A month and a half ago, the “Happy Birthday Song” fight looked over. A federal judge ruled that Warner/Chappell did not hold a valid copyright in the Happy Birthday Song’s lyrics, and could no longer collect royalties. The judge held this because of issues with the original registration, and whether this registration included the lyrics to the song. The court held that the original registration did not include the lyrics, and only applied to the melody (which is indisputably in the public domain). This appeared to place Happy Birthday in the public domain. In truth, Happy Birthday became an orphan work and that’s causing a new (if sadly predictable) twist in the case.
Orphan works are one of the oddest legal issues in copyright law. Basically, an orphan work is a piece of art still covered under copyright with no clear owner. It is not in the public domain, but no one has claimed it. How does this happen? Usually there’s a break in the chain of title. Copyright terms are currently very long, running for 70 years after the death of the author. After all, a lot could happen in 70 years. The original artist could fail to be unclear as to who gets the copyrighted item in their will or the recipient could die without any clear heirs. As Happy Birthday illustrates, there could also be a lack of clarity regarding who sold what. When this happens, it’s usually a smart idea to simply avoid using the orphan work. You can’t easily ask for permission, and may run into infringement issues later. This has some effects on library digitization efforts, causing them to not digitize works with no clear owner.
In Happy Birthday’s case, that’s precisely what happened. The Association for Childhood Education (ACE), a charity co-founded by Happy Birthday’s original co-writer Patty Hill, and the Hill Foundation stepped forward recently to claim ownership of Happy Birthday. The basis of the Hill children’s claim? If Warner/Chappell’s ownership of Happy Birthday isn’t valid, then they must own the song instead.
ACE’s argument isn’t entirely laughable either. According to Glenn Fleishman at Fast Company, ACE received about a third of the royalties from the song (Fleishman provides an excellent account of Happy Birthday’s tangled legal history, by the way). That at least indicates some claim, or belief that ACE has a claim, to the original copyright. This would be a difficult argument though. First of all, the Hill sisters said that they transferred the rights in 1935 to what would become Warner/Chappell , which is the transfer ruled invalid in the original case. Fleishman also points out the possibility that Patty Hill wrote down the lyrics, and never published them (which would put the expiration of rights in 2017). ACE could potentially have a valid claim if they found an unpublished manuscript, since that would restore something resembling a chain of title (no easy task there). There is an obvious problem with this argument: ACE would need to find some manuscript that proves Patty Hill wrote down the lyrics. Without that, their only other real option is to argue that the court got their ruling on the 1935 registration wrong.
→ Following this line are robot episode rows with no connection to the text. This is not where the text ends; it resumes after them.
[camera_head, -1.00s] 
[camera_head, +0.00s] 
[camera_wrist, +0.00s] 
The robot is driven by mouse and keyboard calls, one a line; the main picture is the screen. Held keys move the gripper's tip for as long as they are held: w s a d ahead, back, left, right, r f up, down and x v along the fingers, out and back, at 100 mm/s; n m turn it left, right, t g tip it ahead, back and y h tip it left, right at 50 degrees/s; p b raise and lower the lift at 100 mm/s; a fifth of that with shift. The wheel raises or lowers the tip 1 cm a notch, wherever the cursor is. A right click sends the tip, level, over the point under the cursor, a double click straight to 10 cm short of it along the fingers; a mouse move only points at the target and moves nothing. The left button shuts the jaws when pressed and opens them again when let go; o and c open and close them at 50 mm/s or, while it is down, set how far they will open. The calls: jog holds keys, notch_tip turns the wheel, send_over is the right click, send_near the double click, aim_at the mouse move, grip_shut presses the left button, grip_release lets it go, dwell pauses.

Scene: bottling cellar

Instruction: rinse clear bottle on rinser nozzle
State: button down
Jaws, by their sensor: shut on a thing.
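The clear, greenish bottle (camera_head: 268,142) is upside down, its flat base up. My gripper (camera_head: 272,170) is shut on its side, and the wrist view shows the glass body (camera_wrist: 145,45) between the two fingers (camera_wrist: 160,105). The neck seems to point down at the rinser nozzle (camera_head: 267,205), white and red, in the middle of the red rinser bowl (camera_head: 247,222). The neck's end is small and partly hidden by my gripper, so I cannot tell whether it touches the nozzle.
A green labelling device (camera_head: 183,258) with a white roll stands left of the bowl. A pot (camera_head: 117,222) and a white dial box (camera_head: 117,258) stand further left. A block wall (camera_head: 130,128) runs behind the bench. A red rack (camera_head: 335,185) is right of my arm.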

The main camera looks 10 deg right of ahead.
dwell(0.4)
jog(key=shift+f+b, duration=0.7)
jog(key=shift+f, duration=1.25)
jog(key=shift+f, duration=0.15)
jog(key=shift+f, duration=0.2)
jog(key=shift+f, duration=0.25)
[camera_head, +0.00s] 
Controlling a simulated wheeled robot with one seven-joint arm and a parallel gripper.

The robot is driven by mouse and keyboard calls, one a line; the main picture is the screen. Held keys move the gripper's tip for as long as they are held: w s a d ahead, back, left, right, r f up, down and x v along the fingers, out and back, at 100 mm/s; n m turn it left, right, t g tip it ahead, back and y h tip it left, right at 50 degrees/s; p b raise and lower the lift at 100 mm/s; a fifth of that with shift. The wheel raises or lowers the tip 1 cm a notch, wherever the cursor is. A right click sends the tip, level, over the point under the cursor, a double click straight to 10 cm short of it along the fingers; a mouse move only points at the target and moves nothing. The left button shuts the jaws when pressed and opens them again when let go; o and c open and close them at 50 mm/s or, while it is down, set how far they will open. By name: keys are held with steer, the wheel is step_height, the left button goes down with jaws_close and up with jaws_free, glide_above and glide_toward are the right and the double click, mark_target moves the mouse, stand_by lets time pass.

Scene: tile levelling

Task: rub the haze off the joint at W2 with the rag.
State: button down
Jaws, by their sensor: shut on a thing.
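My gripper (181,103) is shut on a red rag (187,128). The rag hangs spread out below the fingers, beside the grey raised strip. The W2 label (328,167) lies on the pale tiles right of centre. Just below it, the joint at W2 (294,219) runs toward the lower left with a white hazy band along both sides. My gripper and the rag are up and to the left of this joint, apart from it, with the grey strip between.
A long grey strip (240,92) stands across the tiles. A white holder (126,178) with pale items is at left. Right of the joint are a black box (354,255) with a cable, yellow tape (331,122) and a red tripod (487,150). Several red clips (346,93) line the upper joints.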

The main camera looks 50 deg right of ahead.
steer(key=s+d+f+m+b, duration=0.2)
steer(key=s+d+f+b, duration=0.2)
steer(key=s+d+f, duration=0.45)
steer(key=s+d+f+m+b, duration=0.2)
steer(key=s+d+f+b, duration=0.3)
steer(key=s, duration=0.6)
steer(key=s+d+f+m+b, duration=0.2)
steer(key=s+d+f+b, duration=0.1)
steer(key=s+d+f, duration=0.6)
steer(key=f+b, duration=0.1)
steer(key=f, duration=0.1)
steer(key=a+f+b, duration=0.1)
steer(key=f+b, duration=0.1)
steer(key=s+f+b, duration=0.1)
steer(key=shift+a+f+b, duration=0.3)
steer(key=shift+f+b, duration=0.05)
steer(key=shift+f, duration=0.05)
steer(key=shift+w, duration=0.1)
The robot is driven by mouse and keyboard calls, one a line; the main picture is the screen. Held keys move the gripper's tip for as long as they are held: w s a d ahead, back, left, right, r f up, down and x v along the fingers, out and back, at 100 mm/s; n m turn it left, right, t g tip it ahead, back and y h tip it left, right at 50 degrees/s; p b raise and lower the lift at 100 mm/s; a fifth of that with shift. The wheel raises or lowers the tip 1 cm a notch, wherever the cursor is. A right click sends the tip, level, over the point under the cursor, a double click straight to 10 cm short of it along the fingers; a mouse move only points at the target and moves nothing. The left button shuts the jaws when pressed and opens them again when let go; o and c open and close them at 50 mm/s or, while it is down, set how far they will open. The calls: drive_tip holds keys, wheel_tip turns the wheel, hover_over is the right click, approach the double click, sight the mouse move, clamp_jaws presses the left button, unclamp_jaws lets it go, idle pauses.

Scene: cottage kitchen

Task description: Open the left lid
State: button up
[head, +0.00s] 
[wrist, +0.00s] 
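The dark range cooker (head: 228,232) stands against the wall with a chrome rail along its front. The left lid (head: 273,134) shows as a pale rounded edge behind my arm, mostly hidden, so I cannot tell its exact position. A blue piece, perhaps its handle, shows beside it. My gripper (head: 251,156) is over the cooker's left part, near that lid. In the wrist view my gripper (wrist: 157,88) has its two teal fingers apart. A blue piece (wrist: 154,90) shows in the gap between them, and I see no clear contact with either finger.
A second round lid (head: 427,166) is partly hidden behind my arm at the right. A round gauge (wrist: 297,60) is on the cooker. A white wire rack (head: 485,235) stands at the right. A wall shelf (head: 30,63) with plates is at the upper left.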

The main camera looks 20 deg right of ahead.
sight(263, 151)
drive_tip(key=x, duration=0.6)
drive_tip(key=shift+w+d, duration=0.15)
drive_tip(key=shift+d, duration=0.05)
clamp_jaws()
There are two lessons to take away from this case. First, the Happy Birthday Song’s copyright will seemingly never, ever die (or at least, the case will never end). Second, always tread very carefully with orphan works. There is always the possibility that someone will claim it. When the work is as valuable as Happy Birthday, then someone will almost certainly emerge to claim it. Unless you have a good argument for Fair Use, it might be best to hold off until the court system makes its decision.